§ **Exercise objective**:
Each line from the start of the data below through the one containing "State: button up" must be reproduced exactly.
####
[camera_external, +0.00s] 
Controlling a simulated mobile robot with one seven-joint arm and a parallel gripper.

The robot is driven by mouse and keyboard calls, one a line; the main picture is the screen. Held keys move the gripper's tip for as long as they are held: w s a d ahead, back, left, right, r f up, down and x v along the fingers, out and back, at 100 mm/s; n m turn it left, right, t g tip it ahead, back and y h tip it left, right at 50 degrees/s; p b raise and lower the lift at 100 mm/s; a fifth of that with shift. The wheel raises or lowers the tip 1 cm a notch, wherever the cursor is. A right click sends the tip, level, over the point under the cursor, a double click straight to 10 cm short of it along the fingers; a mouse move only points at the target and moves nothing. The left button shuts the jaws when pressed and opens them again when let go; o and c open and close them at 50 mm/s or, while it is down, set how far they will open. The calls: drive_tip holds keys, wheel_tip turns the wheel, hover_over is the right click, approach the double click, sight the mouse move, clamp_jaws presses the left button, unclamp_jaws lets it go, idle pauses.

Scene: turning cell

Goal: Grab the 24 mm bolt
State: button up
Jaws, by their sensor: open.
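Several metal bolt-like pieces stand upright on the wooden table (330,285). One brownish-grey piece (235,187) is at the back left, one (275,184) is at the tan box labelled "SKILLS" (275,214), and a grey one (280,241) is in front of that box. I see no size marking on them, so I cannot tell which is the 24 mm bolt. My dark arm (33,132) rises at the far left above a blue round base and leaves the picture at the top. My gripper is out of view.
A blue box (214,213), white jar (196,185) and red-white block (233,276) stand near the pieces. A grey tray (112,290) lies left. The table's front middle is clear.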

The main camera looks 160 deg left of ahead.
####
§ **The response**:
[camera_external, +0.00s] 
Controlling a simulated mobile robot with one seven-joint arm and a parallel gripper.

The robot is driven by mouse and keyboard calls, one a line; the main picture is the screen. Held keys move the gripper's tip for as long as they are held: w s a d ahead, back, left, right, r f up, down and x v along the fingers, out and back, at 100 mm/s; n m turn it left, right, t g tip it ahead, back and y h tip it left, right at 50 degrees/s; p b raise and lower the lift at 100 mm/s; a fifth of that with shift. The wheel raises or lowers the tip 1 cm a notch, wherever the cursor is. A right click sends the tip, level, over the point under the cursor, a double click straight to 10 cm short of it along the fingers; a mouse move only points at the target and moves nothing. The left button shuts the jaws when pressed and opens them again when let go; o and c open and close them at 50 mm/s or, while it is down, set how far they will open. The calls: drive_tip holds keys, wheel_tip turns the wheel, hover_over is the right click, approach the double click, sight the mouse move, clamp_jaws presses the left button, unclamp_jaws lets it go, idle pauses.

Scene: turning cell

Goal: Grab the 24 mm bolt
State: button up

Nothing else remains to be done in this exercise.